ダークナイト版ジョーカーは自分の裂けた口の原因をその場その場で違う説明して、嘘だと分かる。人間が必死になるが概念である大金を燃やす。理由を持たない純粋悪として描かれ、恐ろしい。が、よく考えるとそういう純粋悪のような人間はファンタジーである(おそらく成人するまでに死ぬか殺される)
対してJOKER版ジョーカーは、自身の夢とそれへの適性のなさ、本人と母の心の病、町の暴力と悪意、不幸な偶然が重なり、狂気が破裂して凶悪犯罪を起こす、というどこの国でもいる犯罪者のルートをたどっている。アーサー=ジョーカーは自分である、と思う人もいるだろう。
アーサー=ジョーカーはコメディアンだけど、笑いのセンスがないのが秀逸な設定であった。コメディアンのわりに、どうしても自分の状況を笑うことができず、人間社会を笑う方向に向かった。二回見たが、純粋悪というより、かわいそうな病人。そしていつどこにでも出てくる狂気と悪、という感想になる。

 京王線放火通り魔の事件は「2021年10月31日20時頃、東京都調布市を走行中の京王線上り特急列車内で、乗客の24歳の男が刃物で他の乗客を切りつけた上、液体を撒いて放火し18人が重軽傷を負った。男は殺人未遂容疑で警視庁に現行犯逮捕された」というもの。
 そして、その犯人が「有名映画の悪役“ジョーカー”の仮装をして犯行に及」んだ。

 この事件に関してコメントすることはないけど、「京都アニメーション放火殺人事件」からこっち、似たような事件が起きすぎているな、とは思う。
 仕事の関係で一度、ガソリンを持って放火しに行く、と脅されたことがある。いわゆる何も持たない無敵な人(と言えば良いのか分からないけど)にとって、自分の思い通りにさせる唯一の方法が無差別な殺人ないし、放火になってしまった気がする。
 そのきっかけとして、「京都アニメーション放火殺人事件」はあると言って良いのかは分からないけど、僕を脅した人の念頭にはあったような気がする。

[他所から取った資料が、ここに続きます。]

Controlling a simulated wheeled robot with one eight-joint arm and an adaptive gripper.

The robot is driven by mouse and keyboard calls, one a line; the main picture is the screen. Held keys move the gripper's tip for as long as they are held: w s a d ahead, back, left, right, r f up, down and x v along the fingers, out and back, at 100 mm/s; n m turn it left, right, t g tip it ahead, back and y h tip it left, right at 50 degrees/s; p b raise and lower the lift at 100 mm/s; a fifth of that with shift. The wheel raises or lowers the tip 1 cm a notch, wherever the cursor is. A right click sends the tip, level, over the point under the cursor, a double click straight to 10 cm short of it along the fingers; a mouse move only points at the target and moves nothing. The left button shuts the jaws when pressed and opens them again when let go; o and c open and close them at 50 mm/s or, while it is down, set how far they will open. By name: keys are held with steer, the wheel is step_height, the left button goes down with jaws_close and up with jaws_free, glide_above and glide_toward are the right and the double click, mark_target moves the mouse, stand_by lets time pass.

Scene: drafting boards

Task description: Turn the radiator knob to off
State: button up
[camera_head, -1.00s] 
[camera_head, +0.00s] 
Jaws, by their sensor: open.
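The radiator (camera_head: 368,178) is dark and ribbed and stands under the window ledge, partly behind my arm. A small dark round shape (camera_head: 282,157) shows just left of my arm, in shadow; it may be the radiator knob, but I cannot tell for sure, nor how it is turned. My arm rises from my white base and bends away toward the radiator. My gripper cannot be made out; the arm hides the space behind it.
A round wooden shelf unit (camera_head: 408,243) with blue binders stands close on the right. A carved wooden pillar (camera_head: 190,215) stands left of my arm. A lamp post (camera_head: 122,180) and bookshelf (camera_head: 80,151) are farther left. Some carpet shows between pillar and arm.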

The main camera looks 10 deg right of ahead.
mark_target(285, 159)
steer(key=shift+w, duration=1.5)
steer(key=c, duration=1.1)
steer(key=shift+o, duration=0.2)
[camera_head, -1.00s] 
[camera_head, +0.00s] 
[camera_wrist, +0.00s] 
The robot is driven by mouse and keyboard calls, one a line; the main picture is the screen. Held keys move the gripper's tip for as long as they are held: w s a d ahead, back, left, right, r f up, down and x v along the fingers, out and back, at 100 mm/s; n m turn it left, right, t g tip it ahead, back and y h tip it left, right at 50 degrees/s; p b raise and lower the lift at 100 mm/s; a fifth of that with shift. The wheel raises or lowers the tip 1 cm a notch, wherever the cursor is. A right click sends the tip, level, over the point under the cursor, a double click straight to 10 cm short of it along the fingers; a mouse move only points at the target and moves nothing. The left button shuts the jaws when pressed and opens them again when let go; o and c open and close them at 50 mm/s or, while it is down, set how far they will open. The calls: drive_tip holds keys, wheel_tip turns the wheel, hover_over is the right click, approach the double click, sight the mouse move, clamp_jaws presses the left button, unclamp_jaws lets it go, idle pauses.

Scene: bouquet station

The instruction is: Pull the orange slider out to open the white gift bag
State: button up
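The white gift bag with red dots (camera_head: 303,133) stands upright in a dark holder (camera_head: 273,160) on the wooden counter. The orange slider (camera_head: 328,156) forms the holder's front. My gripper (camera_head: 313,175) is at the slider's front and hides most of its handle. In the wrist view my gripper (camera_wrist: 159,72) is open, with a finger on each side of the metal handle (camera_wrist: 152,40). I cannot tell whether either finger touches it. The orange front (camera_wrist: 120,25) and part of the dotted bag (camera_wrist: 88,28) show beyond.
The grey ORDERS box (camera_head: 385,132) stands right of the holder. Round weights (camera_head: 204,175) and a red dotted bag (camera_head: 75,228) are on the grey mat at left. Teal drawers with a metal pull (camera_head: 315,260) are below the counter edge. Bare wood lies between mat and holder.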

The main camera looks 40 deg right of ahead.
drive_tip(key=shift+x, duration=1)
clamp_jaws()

 京王線放火通り魔の事件にも類する何かがある、と安易に言って良いのか分からない。
 ただ、映画の「JOKER」を僕はどうしても好きになれないのは、浅井ラボが書いている「純粋悪というより、かわいそうな病人。」に尽きる。
 ダークナイトで描かれた鮮やかな純粋悪ではなく、単なる「かわいそうな病人」の物語になってしまった「JOKER」は変に社会派っぽくもあり、言ってしまえばチープに思えた。

 11月某日

 千葉雅也がツイッターで以下のように呟いていた。

宮崎勤の事件も、少年Aの事件も、「意味」の問題だった。そこには個人がどういう物語を生きるかの問題があった。だが京王線の事件は、もっと身も蓋もなく社会問題の表現なのだろうと思った。もう個人が幻想をこじらせる余地もない社会の閉塞。

 昔、通っていたデッサン教室の先生が「意味」は「価値」と同じだ、という旨のことを言っていた。
 京王線刺傷事件には「意味」がなく、「価値」がないのかな?と考える。けれど、それが「身も蓋もなく社会問題の表現」なのだとすれば、確かに意味も価値とは違った価値観の問題になる。

 11月某日

 東浩紀がツイッターで以下のように呟いていた。

むかしは「この世界には不快な人もいる、けれど彼らとも共存していかねばならないんだ」と溜息混じりに教えるのが教育者の使命だったように思うが、いまは逆に「不快な人を見たら声を挙げよう、我慢せず排除しよう」と教えている人ばかりのように思う。でも、それじゃふつうに考えて社会滅びるぞ。

 なんとなく、排除される側の人間って、それを肌で感じていて、手負いの獣よろしく暴れまわって社会がより悪い方へ進んでいるような印象が僕にはある。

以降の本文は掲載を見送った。